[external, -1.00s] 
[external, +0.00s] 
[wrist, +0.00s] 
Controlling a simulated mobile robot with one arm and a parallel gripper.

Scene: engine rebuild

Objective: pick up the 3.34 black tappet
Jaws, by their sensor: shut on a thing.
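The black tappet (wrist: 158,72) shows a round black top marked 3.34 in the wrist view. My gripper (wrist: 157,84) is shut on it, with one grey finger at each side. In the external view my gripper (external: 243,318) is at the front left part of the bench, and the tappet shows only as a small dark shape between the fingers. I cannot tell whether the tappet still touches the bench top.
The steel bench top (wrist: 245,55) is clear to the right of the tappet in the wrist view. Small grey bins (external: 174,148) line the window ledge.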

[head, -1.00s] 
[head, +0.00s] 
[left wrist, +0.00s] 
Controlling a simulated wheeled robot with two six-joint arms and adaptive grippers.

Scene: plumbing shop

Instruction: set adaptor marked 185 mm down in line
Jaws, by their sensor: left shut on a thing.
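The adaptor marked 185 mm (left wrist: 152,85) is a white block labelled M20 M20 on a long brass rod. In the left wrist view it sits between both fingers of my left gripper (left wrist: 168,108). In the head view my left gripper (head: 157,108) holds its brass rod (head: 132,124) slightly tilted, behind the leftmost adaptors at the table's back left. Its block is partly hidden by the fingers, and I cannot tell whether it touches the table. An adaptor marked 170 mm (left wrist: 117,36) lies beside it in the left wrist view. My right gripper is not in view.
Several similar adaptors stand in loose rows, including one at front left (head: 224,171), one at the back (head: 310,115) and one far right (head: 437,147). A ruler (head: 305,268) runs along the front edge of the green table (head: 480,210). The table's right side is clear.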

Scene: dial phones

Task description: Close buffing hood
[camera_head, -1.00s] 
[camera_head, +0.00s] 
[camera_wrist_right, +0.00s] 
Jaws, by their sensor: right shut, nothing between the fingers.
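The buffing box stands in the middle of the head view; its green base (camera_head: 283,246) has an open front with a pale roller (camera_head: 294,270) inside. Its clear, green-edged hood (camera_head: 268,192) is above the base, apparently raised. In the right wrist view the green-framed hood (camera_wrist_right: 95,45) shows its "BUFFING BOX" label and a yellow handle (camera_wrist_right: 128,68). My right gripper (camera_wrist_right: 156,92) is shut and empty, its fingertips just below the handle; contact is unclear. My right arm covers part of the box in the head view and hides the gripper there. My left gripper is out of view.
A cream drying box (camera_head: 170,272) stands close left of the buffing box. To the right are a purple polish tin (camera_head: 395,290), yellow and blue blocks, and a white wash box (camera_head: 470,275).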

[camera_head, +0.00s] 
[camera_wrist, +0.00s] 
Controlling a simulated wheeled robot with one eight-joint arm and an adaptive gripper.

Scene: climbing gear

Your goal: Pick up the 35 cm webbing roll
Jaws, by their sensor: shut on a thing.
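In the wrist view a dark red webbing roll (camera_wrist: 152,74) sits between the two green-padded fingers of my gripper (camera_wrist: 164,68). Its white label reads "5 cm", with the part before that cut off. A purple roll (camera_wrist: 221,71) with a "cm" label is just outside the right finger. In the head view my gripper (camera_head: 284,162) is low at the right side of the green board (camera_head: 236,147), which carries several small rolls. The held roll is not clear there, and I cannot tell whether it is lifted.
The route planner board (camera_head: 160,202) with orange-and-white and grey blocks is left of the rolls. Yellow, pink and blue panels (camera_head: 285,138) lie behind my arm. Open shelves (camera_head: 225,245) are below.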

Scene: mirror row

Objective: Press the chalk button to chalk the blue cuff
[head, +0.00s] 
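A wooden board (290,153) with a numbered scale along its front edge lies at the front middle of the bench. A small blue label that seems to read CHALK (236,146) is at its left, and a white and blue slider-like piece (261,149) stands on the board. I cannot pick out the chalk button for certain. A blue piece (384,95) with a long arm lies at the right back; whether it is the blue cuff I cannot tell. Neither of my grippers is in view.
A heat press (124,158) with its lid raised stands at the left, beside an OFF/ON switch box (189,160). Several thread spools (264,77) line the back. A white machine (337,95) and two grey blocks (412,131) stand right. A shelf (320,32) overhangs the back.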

--- Request ---
Give a word-for-word copy of the records.

--- Result of the task ---
[external, -1.00s] 
[external, +0.00s] 
[wrist, +0.00s] 
Controlling a simulated mobile robot with one arm and a parallel gripper.

Scene: engine rebuild

Objective: pick up the 3.34 black tappet
Jaws, by their sensor: shut on a thing.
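The black tappet (wrist: 158,72) shows a round black top marked 3.34 in the wrist view. My gripper (wrist: 157,84) is shut on it, with one grey finger at each side. In the external view my gripper (external: 243,318) is at the front left part of the bench, and the tappet shows only as a small dark shape between the fingers. I cannot tell whether the tappet still touches the bench top.
The steel bench top (wrist: 245,55) is clear to the right of the tappet in the wrist view. Small grey bins (external: 174,148) line the window ledge.

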[head, -1.00s] 
[head, +0.00s] 
[left wrist, +0.00s] 
Controlling a simulated wheeled robot with two six-joint arms and adaptive grippers.

Scene: plumbing shop

Instruction: set adaptor marked 185 mm down in line
Jaws, by their sensor: left shut on a thing.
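The adaptor marked 185 mm (left wrist: 152,85) is a white block labelled M20 M20 on a long brass rod. In the left wrist view it sits between both fingers of my left gripper (left wrist: 168,108). In the head view my left gripper (head: 157,108) holds its brass rod (head: 132,124) slightly tilted, behind the leftmost adaptors at the table's back left. Its block is partly hidden by the fingers, and I cannot tell whether it touches the table. An adaptor marked 170 mm (left wrist: 117,36) lies beside it in the left wrist view. My right gripper is not in view.
Several similar adaptors stand in loose rows, including one at front left (head: 224,171), one at the back (head: 310,115) and one far right (head: 437,147). A ruler (head: 305,268) runs along the front edge of the green table (head: 480,210). The table's right side is clear.

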Scene: dial phones

Task description: Close buffing hood
[camera_head, -1.00s] 
[camera_head, +0.00s] 
[camera_wrist_right, +0.00s] 
Jaws, by their sensor: right shut, nothing between the fingers.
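The buffing box stands in the middle of the head view; its green base (camera_head: 283,246) has an open front with a pale roller (camera_head: 294,270) inside. Its clear, green-edged hood (camera_head: 268,192) is above the base, apparently raised. In the right wrist view the green-framed hood (camera_wrist_right: 95,45) shows its "BUFFING BOX" label and a yellow handle (camera_wrist_right: 128,68). My right gripper (camera_wrist_right: 156,92) is shut and empty, its fingertips just below the handle; contact is unclear. My right arm covers part of the box in the head view and hides the gripper there. My left gripper is out of view.
A cream drying box (camera_head: 170,272) stands close left of the buffing box. To the right are a purple polish tin (camera_head: 395,290), yellow and blue blocks, and a white wash box (camera_head: 470,275).

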[camera_head, +0.00s] 
[camera_wrist, +0.00s] 
Controlling a simulated wheeled robot with one eight-joint arm and an adaptive gripper.

Scene: climbing gear

Your goal: Pick up the 35 cm webbing roll
Jaws, by their sensor: shut on a thing.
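In the wrist view a dark red webbing roll (camera_wrist: 152,74) sits between the two green-padded fingers of my gripper (camera_wrist: 164,68). Its white label reads "5 cm", with the part before that cut off. A purple roll (camera_wrist: 221,71) with a "cm" label is just outside the right finger. In the head view my gripper (camera_head: 284,162) is low at the right side of the green board (camera_head: 236,147), which carries several small rolls. The held roll is not clear there, and I cannot tell whether it is lifted.
The route planner board (camera_head: 160,202) with orange-and-white and grey blocks is left of the rolls. Yellow, pink and blue panels (camera_head: 285,138) lie behind my arm. Open shelves (camera_head: 225,245) are below.

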Scene: mirror row

Objective: Press the chalk button to chalk the blue cuff
[head, +0.00s] 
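A wooden board (290,153) with a numbered scale along its front edge lies at the front middle of the bench. A small blue label that seems to read CHALK (236,146) is at its left, and a white and blue slider-like piece (261,149) stands on the board. I cannot pick out the chalk button for certain. A blue piece (384,95) with a long arm lies at the right back; whether it is the blue cuff I cannot tell. Neither of my grippers is in view.
A heat press (124,158) with its lid raised stands at the left, beside an OFF/ON switch box (189,160). Several thread spools (264,77) line the back. A white machine (337,95) and two grey blocks (412,131) stand right. A shelf (320,32) overhangs the back.

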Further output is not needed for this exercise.